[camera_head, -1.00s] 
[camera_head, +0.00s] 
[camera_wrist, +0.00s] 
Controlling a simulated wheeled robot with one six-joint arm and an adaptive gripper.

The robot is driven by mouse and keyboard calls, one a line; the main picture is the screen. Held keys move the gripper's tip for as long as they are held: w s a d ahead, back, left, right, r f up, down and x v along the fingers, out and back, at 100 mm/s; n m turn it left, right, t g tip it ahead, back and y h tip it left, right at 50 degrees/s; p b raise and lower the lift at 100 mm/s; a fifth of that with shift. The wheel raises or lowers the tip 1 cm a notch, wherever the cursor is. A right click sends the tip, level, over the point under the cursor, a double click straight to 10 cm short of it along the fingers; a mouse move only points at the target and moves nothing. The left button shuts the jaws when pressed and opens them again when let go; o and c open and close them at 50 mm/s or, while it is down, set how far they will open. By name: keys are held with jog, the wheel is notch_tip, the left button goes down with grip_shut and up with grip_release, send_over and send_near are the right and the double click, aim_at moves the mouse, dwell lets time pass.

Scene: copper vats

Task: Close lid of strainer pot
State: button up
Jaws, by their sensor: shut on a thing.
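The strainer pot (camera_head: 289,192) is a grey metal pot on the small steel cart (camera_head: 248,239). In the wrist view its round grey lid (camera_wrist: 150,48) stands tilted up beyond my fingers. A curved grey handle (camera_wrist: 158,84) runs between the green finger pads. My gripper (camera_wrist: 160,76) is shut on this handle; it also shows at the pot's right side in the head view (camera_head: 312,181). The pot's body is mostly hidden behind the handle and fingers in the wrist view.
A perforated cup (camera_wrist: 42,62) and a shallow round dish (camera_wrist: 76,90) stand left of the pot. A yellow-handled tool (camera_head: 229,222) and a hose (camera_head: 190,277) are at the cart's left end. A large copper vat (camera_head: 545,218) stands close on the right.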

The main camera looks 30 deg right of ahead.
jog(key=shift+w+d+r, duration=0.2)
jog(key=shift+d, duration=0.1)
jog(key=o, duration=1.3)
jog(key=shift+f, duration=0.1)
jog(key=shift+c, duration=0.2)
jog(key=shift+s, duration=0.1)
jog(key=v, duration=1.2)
────────────────────
To do: What are the exact lines from the beginning of the material through the line containing "Controlling a simulated"? Write out those lines alone.

Solution to this exercise:
[camera_head, -1.00s] 
[camera_head, +0.00s] 
[camera_wrist, +0.00s] 
Controlling a simulated wheeled robot with one six-joint arm and an adaptive gripper.

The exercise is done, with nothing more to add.